The internet has changed writing forever.
Have you ever thought of your students alongside Hemingway, Shakespeare, and other well-known writers? They are actually: All their messages, blogs, and social media posts go online today, together with novels, poems, or stories of professional writers.
Now they write more than speak. Online communication calls the shots, and Gen Z doesn’t perceive informative writing as we did 20 or 30 years ago.
Our students don’t only write about their personal life but share community and society news – and their opinion matters, as people read those writings online, “listening” to those thoughts.
Digital writing can be anything: blog posts, social media updates, text messages, e-mails, comments on news, e-book, movie or product reviews at thematic communities, fan fiction, or poems posted online… Words become actions on the web.
But:
There is a big gap between what students consider good writing on the web and what we teachers explain it to be in schools.
Writing in schools and colleges has nothing in common with digital writings students read online every day. And that’s a trap for teachers: How to make a connection between digital and academic writing, given that computer technologies have transformed the meaning of this word?

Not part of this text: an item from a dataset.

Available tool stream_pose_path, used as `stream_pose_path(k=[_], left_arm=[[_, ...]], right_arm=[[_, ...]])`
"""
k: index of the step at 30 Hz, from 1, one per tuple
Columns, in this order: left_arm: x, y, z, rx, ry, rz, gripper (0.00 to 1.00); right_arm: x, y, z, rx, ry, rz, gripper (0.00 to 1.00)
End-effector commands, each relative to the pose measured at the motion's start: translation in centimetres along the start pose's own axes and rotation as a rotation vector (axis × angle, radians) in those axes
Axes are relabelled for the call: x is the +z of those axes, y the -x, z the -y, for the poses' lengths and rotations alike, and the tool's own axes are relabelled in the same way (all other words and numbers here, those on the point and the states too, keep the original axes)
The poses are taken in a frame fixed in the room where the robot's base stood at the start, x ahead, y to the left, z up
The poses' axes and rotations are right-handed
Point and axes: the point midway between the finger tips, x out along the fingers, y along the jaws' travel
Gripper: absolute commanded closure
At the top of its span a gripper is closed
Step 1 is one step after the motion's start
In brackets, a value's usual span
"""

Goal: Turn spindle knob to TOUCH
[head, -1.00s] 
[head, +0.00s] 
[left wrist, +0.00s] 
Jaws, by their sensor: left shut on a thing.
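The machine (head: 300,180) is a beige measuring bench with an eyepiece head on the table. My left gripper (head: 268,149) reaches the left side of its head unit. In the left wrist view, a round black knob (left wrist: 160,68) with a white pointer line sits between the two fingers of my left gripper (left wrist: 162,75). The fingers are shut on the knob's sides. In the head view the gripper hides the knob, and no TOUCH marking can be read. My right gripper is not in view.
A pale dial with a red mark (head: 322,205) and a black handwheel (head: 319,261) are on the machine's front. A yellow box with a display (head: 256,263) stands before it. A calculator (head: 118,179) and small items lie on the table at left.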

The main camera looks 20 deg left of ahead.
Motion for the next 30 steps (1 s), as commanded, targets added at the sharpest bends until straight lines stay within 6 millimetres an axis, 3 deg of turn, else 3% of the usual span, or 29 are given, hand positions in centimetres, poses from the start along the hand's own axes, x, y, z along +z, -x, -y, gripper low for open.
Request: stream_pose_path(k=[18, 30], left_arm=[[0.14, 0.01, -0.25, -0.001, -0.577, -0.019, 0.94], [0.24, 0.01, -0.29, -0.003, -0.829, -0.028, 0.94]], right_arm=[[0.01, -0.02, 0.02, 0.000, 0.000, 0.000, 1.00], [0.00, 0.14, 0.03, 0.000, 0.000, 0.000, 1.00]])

Are writing skills still critical to get in schools? Does digital writing matter in education?
Why does writing matter?
The answer is in this article’s intro: Our words become actions on the web, and we live through them, building views, dreams, and communities with the messages we share online.
2004 seems so far away now, but it was the year when the US National Commission of Writing published a report revealing the importance of writing skills for getting a job and building a career. They called writing a “threshold skill” for hiring: If you can’t write, your chances of landing a job or getting a promotion are few.